Many drivers today work for owner-operator trucking businesses, and thousands of truckers drive the highways across this country every single day. It can be a unique and challenging way of life, but it has many great rewards. However, there are some things you need to know about this way of life before you choose it for your career. You may be surprised to hear the following facts about trucking.

Days start really, really early. Many drivers work around the light so when the sun goes up they hit the road and start the day. Long distance drivers often start before the light and finish the day’s driving after the sun goes down.

Driving restrictions. There are regulations for how much you can drive in a certain period of time. You might hit 70 hours in an eight day period on the road but once you have reached 70 hours, you cannot be on the road driving again until you take a full 34 hours off duty. You may have a 14 to 15 hour day that includes loading and unloading times but you cannot be on the road in most cases for more than 11 to 12 hours in a single day.

Different pay rates. Some drivers are paid hourly, usually for smaller shorter drive times and local routes, but in most cases truckers have a pay rate that is calculated by mile. You may get hour pay added to your mileage if you are responsible for loading and unloading at your stops. A delivery driver typically will not be paid when they are not delivering.

Salary. Your salary can increase depending on the loads you are willing to haul and the schedule you are willing to work. If you become a trainer, are willing to work with hazardous or oversized loads, are willing to work holidays and weekends, or pulling the less desirable routes and schedules, you can often get compensated with more pay. Keep in mind that your invoices may not get paid immediately and that you may need to use freight bill factoring to get immediate funding.

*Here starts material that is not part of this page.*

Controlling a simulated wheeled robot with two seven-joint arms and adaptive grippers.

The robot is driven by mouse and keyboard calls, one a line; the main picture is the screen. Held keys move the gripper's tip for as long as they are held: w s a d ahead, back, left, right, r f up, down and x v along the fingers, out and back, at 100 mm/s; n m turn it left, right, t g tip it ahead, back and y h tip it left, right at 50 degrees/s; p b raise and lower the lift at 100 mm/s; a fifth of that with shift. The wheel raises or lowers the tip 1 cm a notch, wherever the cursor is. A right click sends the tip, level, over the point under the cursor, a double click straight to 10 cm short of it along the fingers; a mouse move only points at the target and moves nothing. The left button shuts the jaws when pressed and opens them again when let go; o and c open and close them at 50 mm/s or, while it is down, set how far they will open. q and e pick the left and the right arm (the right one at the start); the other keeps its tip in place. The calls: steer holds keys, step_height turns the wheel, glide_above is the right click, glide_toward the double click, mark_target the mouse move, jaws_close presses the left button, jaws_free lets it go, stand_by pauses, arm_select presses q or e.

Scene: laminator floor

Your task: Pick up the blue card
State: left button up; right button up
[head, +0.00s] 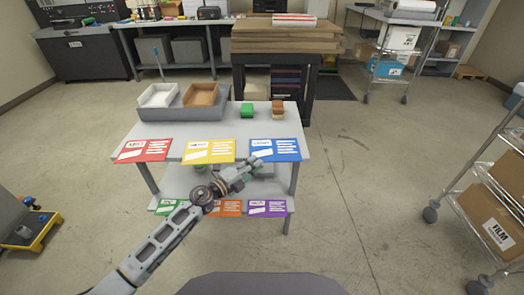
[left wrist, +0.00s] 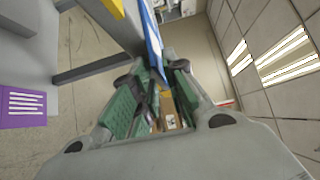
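The blue card (head: 275,149) lies at the right end of the front edge of the grey table's top, its near part at the edge. My left gripper (head: 256,168) is at the card's near left corner. In the left wrist view the card (left wrist: 153,40) shows nearly edge-on, and its end reaches between the fingertips of my left gripper (left wrist: 156,78). The green-padded fingers stand apart, with a gap around the card; firm contact does not show. My right gripper is not in view.
A yellow card (head: 208,151) and a red card (head: 144,150) lie along the same edge. Green, orange and purple cards (head: 267,208) are on the lower shelf.

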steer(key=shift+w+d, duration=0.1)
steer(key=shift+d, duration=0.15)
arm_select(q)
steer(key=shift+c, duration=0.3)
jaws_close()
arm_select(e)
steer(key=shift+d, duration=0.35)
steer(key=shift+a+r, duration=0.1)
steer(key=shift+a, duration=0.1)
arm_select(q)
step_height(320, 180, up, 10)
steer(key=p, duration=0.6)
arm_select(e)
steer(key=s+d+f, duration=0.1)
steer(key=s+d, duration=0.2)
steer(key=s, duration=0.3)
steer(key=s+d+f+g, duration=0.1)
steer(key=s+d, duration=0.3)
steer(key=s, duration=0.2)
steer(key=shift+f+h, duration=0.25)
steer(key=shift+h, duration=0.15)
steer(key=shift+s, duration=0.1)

Time on the road. Most truck drivers and haulers are expected to cover somewhere around a minimum of 125,000 miles per annum. This works out to around 2,500 miles a week or 500 miles a day. This is important to consider when thinking about this career as it means a lot of time on the road, in your truck, alone.

There are many perks that come with a truck driver’s schedule, but only you can ultimately decide if this is the career that is best for you and your family. If you want to become one of the many drivers working for owner-operator trucking businesses and companies, then take the steps today and start enjoying an exciting and rewarding career as a truck driver!